- DESCRIPTION OF THE TASK -
Go through the data below. List every line that holds the word "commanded".

** Start SOURCE DATA **

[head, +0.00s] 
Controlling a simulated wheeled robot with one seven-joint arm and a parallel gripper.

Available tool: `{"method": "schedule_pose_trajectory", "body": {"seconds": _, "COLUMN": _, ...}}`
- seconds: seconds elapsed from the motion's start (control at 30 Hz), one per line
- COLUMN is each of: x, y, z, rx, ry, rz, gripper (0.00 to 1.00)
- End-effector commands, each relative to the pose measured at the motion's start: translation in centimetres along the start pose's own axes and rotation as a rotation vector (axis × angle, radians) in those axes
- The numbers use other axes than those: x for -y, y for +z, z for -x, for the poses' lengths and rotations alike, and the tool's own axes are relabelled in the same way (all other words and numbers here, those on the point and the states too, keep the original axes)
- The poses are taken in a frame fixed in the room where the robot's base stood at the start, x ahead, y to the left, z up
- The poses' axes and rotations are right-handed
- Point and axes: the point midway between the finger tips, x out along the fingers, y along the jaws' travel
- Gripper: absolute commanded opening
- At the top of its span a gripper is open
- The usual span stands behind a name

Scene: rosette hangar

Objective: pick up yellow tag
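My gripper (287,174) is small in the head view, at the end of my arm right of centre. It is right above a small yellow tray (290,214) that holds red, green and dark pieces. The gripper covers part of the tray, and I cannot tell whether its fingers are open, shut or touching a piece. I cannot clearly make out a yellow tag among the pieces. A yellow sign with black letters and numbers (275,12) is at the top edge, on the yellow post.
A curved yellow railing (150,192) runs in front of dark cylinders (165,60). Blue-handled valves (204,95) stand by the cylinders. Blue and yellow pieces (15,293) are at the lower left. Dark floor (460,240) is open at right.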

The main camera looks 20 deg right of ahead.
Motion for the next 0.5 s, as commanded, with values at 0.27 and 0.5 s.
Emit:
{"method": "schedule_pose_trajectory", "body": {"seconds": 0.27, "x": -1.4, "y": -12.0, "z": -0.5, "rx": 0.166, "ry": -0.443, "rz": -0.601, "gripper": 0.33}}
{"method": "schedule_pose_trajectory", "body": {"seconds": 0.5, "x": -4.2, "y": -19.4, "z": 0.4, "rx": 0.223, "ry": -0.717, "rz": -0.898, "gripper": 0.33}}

** End SOURCE DATA **

- ANSWER -
- Gripper: absolute commanded opening
Motion for the next 0.5 s, as commanded, with values at 0.27 and 0.5 s.

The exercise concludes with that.